Udall is part of a club in record disrepute, with a highly partisan leadership and he is voting on polarizing issues, such as gun control and budget resolutions, that divide more than unite.
But, as of today, Udall is moving toward a 2014 re-election with little apparent trouble. The latest Public Policy Polling (PPP) robo poll has Udall beginning re-election with a 17-point margin between approval and disapproval, reflecting a 14 percent increase in approval since their November poll. He tends to split the difference on controversial issues, like guns (for the registration compromise against assault weapons ban) and he is aggressively banking re-election funds ($1 million 1st quarter).
Although he won in the 2008 Barack Obama 7-point sweep in Colorado, and in 2014 he will be on his own in a lower turnout election – the type that produced a Republican recovery in 2010 – Udall still has the advantage. Obama is hardly as popular as he was in 2008 (he only got a 48% approval in latest PPP poll). In addition, at the moment, Democrats are up 5 percent in the generic congressional ballot test, showing no Republican mid-term advantage yet.
Hickenlooper, on the other hand, has been impacted by the type and volume of legislation produced by the Democratic control of the Colorado House and Senate.
His positive rating dropped two and his negative climbed 18 points. Hickenlooper’s approval among men is only 44 percent; independents, which he historically has done well with, he only has 49 percent approval; Anglos 51 percent; baby boomers 50 percent; and he is losing Republicans by 50 points, with only 20 percent approval.

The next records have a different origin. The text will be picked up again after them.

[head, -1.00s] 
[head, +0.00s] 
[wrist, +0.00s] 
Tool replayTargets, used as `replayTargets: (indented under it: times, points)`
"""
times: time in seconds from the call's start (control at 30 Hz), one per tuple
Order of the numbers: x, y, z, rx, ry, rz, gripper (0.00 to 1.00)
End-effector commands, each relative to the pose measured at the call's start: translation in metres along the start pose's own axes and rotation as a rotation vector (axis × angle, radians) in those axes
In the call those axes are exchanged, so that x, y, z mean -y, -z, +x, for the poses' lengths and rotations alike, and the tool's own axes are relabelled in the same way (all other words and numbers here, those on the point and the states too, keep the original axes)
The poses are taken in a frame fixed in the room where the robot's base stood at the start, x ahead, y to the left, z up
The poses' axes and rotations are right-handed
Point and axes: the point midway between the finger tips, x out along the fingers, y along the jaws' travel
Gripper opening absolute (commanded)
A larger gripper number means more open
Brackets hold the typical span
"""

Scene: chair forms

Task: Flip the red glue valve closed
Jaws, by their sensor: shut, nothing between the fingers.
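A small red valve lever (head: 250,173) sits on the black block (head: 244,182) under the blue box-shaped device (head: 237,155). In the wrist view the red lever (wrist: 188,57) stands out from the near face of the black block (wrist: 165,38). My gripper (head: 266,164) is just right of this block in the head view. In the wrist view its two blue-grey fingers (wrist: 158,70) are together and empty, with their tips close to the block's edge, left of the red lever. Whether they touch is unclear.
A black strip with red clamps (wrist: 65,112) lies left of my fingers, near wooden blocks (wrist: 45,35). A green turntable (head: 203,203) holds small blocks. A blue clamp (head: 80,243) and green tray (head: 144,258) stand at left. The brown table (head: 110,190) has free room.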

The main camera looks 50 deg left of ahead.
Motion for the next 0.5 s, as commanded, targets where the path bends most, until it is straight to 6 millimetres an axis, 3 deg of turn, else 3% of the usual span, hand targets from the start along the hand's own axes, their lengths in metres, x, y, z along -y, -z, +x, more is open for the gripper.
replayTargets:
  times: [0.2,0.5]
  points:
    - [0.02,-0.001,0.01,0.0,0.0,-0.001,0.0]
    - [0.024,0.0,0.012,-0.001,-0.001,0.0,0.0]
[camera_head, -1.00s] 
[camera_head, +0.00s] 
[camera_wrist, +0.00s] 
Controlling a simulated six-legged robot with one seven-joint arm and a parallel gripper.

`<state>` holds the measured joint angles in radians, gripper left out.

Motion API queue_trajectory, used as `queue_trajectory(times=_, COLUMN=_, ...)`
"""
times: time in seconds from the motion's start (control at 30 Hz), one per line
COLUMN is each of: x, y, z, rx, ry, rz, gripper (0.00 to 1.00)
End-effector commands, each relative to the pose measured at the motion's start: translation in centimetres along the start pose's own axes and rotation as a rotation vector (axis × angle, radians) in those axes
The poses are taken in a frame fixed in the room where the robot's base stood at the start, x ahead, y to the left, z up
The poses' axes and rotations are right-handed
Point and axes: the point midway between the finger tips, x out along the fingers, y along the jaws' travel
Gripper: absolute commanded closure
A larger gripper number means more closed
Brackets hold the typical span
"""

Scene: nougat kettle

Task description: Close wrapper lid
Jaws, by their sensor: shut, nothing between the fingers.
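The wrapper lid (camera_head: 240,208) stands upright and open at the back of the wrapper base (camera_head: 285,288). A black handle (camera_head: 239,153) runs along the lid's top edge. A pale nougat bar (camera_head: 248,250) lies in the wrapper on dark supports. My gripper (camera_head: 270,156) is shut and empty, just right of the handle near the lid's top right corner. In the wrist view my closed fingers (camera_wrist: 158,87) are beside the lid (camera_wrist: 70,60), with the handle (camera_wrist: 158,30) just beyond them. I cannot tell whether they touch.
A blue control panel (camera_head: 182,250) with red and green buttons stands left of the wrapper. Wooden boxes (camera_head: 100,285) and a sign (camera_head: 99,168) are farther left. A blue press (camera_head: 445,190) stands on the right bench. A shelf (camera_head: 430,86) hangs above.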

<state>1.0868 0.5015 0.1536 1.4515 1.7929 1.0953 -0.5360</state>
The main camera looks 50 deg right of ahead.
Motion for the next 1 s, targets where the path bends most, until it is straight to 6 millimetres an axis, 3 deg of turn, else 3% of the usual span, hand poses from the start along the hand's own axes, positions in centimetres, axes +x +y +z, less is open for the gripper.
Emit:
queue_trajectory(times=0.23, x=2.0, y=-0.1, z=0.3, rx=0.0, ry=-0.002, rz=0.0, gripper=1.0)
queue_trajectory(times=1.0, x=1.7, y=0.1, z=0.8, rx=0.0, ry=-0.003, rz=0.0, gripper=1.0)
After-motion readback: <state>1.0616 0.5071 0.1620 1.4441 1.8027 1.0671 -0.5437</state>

Hickenlooper, after a ten-year career seen as an independent, has following this partisan and controversial session become a Democrat.
National attention on Colorado’s gun control legislation won Hickenlooper a spot on talk shows, but cost him with moderate and independent voters. Add to guns, high-profile gay rights legislation, marijuana legalization and a billion dollar tax increase for public schools, the most liberal legislative session in modern Colorado history is moving Hickenlooper’s negatives up.